Peter is back in Season 2 as a fully-fledged Night Agent, albeit with some understandable trust issues. So, when a mission in Bangkok goes bad and his new partner is killed, Peter immediately suspects Night Action itself is compromised and goes AWOL, hiding from his new boss, Catherine (Amanda Warren – Safety), and working the angles independently. What information did a CIA agent sell to a shadowy intelligence broker, and how is it connected to a European warmonger languishing in prison at The Hague and an ostensibly diplomatic Iranian mission to the United Nations?

Once Peter is reunited with his Season 1 tech expert beau, Rose (Luciane Buchanan), who now has plot-convenient access to the world’s most powerful surveillance software – don’t ask – it does seem like we’re at risk of doing the first season over again. But within a couple of episodes, it becomes clear that The Night Agent Season 2 has wider ambitions.

Luciane Buchanan as Rose Larkin in episode 203 of The Night Agent.

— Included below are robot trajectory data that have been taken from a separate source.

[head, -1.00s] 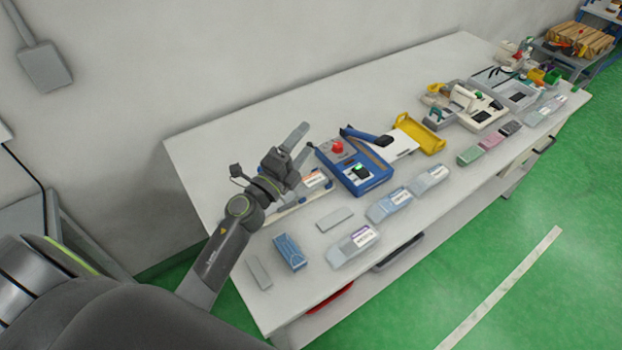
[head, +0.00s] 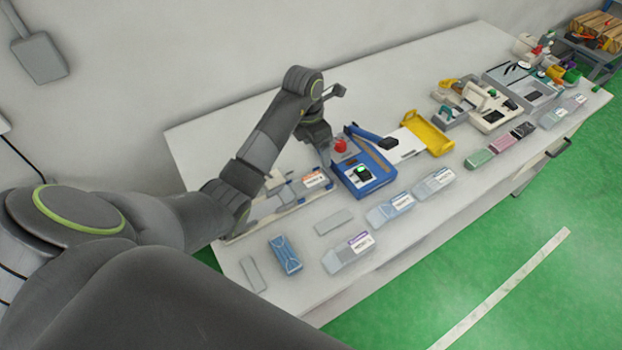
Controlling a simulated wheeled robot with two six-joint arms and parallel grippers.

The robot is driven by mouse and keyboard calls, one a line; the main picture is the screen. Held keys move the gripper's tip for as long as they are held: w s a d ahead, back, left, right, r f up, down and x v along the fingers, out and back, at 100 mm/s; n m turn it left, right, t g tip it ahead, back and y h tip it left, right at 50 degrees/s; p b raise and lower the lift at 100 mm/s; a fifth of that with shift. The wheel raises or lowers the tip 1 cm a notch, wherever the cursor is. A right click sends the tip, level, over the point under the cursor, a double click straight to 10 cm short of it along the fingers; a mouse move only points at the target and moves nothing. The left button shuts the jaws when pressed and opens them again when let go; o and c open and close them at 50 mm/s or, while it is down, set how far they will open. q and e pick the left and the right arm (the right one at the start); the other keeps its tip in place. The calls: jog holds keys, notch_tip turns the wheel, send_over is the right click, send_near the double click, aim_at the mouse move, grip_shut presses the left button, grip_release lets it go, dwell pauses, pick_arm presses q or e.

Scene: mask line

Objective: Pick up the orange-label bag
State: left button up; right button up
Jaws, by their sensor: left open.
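The orange-label bag (head: 297,188) is a clear greyish packet with a white and orange label at its right end. It lies on a long pale tray (head: 312,198) at the left part of the white table, partly hidden by my left arm. My left gripper (head: 326,160) is open and points down, just above and behind the label end, beside the blue sealing machine. I cannot tell whether its fingers touch the bag. My right gripper is not in view.
The blue machine (head: 367,184) with a red knob stands right of the tray. A purple-label bag (head: 342,258), two other labelled bags (head: 384,213) (head: 428,189) and a blue packet (head: 286,256) lie along the front. A yellow tray (head: 428,138) stands farther right.

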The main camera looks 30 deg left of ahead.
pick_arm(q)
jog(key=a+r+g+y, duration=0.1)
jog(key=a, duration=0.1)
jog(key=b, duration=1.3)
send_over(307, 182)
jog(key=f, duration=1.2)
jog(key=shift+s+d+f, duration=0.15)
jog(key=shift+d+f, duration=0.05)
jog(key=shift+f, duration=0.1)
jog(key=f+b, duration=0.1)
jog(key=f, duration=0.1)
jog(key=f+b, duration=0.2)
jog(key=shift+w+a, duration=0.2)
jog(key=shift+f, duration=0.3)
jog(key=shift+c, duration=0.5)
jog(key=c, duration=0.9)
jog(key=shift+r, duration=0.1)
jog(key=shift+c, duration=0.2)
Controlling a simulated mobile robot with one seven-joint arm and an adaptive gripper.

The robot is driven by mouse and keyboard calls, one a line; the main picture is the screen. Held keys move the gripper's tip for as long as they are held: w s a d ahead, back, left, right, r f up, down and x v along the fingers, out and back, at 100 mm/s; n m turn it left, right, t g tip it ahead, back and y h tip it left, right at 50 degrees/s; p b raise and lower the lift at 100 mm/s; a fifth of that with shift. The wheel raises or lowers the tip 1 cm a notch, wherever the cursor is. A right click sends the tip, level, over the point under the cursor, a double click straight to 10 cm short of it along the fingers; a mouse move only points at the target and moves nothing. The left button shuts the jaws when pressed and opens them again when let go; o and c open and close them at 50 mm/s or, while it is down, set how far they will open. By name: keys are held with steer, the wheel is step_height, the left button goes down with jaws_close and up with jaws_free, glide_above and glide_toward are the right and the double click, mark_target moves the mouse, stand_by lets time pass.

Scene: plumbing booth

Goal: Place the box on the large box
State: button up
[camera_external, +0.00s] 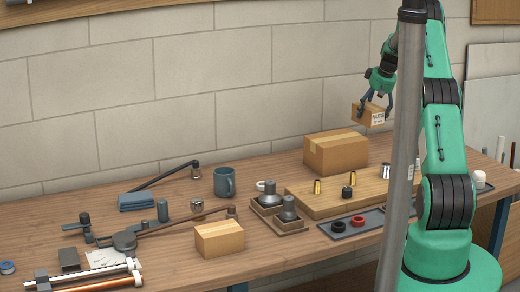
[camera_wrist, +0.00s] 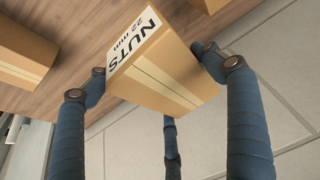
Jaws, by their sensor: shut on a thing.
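A small cardboard box (camera_external: 369,113) labelled "NUTS 22 mm" is held in the air by my gripper (camera_external: 376,100). It hangs above and to the right of the large box, clear of it. In the wrist view the small box (camera_wrist: 165,75) sits between the dark blue fingers (camera_wrist: 160,78), which are shut on its sides. The large box (camera_external: 336,152) is a taped cardboard carton standing on the workbench near the wall. In the wrist view part of a cardboard box (camera_wrist: 25,50) shows at the left edge.
The wooden bench (camera_external: 290,255) carries another cardboard box (camera_external: 220,238) at the front, a blue mug (camera_external: 224,182), and a wooden board (camera_external: 310,199) with small fittings. A grey pole (camera_external: 402,150) stands in front of my arm. The space around the held box is clear.

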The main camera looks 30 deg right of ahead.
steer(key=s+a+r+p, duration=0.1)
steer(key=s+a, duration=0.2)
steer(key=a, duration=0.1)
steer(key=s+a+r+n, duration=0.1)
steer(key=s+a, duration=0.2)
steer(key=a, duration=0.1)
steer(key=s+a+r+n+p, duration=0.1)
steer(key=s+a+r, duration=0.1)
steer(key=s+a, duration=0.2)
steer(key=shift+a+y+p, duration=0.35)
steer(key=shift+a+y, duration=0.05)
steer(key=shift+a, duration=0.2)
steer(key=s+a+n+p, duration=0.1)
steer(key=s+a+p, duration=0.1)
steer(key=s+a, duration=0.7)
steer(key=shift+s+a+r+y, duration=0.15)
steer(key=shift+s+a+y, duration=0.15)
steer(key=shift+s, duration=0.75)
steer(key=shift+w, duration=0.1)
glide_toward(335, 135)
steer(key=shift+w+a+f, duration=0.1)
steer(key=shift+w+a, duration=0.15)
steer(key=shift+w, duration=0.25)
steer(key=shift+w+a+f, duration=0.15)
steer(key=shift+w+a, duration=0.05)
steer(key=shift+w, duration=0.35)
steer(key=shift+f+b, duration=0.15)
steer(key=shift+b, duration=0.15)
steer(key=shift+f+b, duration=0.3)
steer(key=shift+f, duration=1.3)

Luciane Buchanan as Rose Larkin in episode 203 of The Night Agent. Cr. Christopher Saunders/Netflix © 2024

The introduction of multiple international angles – the European country is tactically unnamed, but Iran gets a real licking for its widely publicized paranoia, totalitarianism, and state-sanctioned misogyny – gives this sophomore outing a bigger scope without sacrificing its tense small-scale drama. Everything remains human-sized but with a more terrifying geopolitical backdrop. Big stretches of the season are devoted to a new POV character, Noor (Arienne Mandi), an unassuming aide in the UN ambassador’s Manhattan residence who has decided to sell her boss’s secrets to the CIA in exchange for asylum for her and her family.

None of this is original, but as with the first season, it’s remarkable how well The Night Agent delivers it. There are twists and turns aplenty and various hair-raising set pieces, including but not limited to an undercover mission in the Iranian ambassador’s mansion, breaking into a highly secure government building, a last-minute, expertly tense extraction from Iran, and multiple down-to-the-wire chases, fights, shootouts, and races against the clock. It’s masterful stuff.

But there’s a really strong character core here that shouldn’t go unmentioned. Peter is an interesting leading man; he’s not sexy or cool, but desperate and earnest, and a key thematic throughline is his wavering mental health after being thrust into the field so soon after his traumatic experiences in the first season. This makes his relationship with Rose intriguing, too; this isn’t the debonair agent getting the girl, but two people out of their depth trauma bonding like their lives depend on it (which they do.) The introduction of Noor and her well-intentioned mission to free herself and her family from an oppressive regime only introduces more moral complexity, especially in how her story intermingles with Peter’s and the wider plot.

The Night Agent Season 2 is, ultimately, an extremely distinguished vintage of a comfortingly familiar experience. It does what it says on the tin extremely well and entirely without pretension or fluff. It’s fat-free filmmaking of a kind rarely seen anymore, devoted exclusively to keeping you gripped for the entire runtime, and making you care about what’s going on behind your own back. When it all comes together, you’ll realize just how niftily written and orchestrated it all was. And in many ways, that’s the best you can hope for from any show.